(Requirements) Working from the data below, reproduce exactly the lines starting at the one that holds "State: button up" and ending at the one that holds "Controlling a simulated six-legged". Pictures are excluded.

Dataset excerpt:
══════════════════════════════
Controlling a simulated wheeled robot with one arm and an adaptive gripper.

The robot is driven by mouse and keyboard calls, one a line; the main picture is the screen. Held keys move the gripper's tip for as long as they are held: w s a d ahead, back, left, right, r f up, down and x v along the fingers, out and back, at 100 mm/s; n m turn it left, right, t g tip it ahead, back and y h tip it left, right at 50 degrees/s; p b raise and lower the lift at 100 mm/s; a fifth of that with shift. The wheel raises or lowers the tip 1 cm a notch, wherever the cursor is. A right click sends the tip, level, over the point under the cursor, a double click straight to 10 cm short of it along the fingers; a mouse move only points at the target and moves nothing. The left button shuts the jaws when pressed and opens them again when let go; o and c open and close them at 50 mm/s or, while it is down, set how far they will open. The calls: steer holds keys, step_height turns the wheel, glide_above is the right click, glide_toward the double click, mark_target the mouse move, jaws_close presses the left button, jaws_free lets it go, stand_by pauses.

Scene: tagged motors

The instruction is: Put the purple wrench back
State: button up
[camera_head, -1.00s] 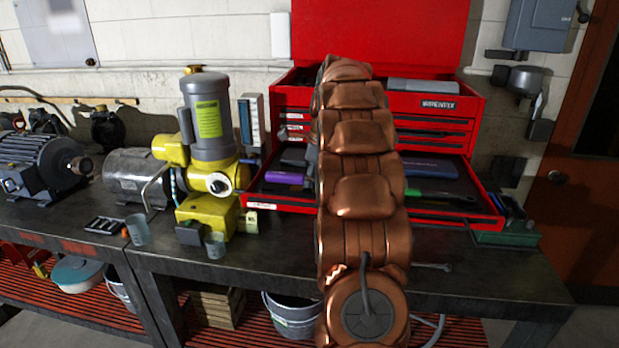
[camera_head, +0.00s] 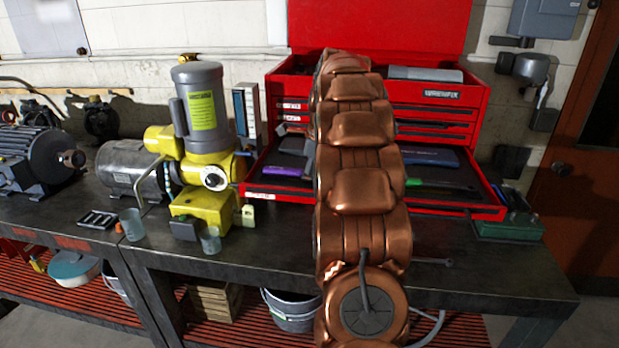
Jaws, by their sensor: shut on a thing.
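A purple object (camera_head: 283,170), perhaps the handle of the purple wrench, shows in the left part of the open red drawer (camera_head: 440,208). Its right end runs towards my copper arm, and its full shape cannot be made out. A small grey piece (camera_head: 308,152) shows at the arm's left edge just above it; I cannot tell whether it is part of my gripper. My arm reaches over the bench to the toolbox and hides the middle of the drawer. My gripper itself is hidden behind the arm, as is anything between its fingers.
The red toolbox (camera_head: 433,113) has its lid up. A green-handled tool (camera_head: 438,184) and a blue case (camera_head: 430,157) lie in the drawer's right half. A yellow-grey motor (camera_head: 205,150) stands close left. A grey tool (camera_head: 433,262) lies on the bench (camera_head: 480,275) right of the arm.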

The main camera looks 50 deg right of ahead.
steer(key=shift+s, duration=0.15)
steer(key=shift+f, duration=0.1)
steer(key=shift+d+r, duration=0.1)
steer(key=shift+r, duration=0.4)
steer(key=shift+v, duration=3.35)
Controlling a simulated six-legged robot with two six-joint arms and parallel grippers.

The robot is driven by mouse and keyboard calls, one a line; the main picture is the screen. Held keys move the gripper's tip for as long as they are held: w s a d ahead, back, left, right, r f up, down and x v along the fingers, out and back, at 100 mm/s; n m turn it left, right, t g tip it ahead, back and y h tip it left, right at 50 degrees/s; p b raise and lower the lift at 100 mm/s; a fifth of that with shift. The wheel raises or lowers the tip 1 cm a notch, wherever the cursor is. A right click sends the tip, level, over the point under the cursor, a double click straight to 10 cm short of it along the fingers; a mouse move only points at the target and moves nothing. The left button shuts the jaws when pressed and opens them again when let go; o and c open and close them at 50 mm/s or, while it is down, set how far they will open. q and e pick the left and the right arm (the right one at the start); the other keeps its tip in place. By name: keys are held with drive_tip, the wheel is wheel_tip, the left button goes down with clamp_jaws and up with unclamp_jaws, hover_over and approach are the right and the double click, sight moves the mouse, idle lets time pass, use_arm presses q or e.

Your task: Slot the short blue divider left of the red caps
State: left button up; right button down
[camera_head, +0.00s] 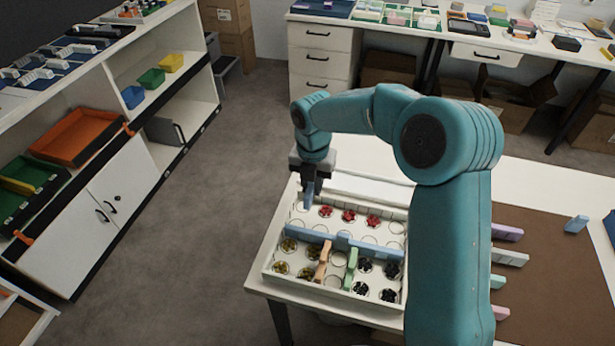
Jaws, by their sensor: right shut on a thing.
══════════════════════════════
(Result)
State: button up
[camera_head, -1.00s] 
[camera_head, +0.00s] 
Jaws, by their sensor: shut on a thing.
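A purple object (camera_head: 283,170), perhaps the handle of the purple wrench, shows in the left part of the open red drawer (camera_head: 440,208). Its right end runs towards my copper arm, and its full shape cannot be made out. A small grey piece (camera_head: 308,152) shows at the arm's left edge just above it; I cannot tell whether it is part of my gripper. My arm reaches over the bench to the toolbox and hides the middle of the drawer. My gripper itself is hidden behind the arm, as is anything between its fingers.
The red toolbox (camera_head: 433,113) has its lid up. A green-handled tool (camera_head: 438,184) and a blue case (camera_head: 430,157) lie in the drawer's right half. A yellow-grey motor (camera_head: 205,150) stands close left. A grey tool (camera_head: 433,262) lies on the bench (camera_head: 480,275) right of the arm.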

The main camera looks 50 deg right of ahead.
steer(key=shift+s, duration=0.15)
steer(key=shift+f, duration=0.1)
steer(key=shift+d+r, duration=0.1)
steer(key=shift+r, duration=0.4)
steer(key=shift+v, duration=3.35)
Controlling a simulated six-legged robot with two six-joint arms and parallel grippers.

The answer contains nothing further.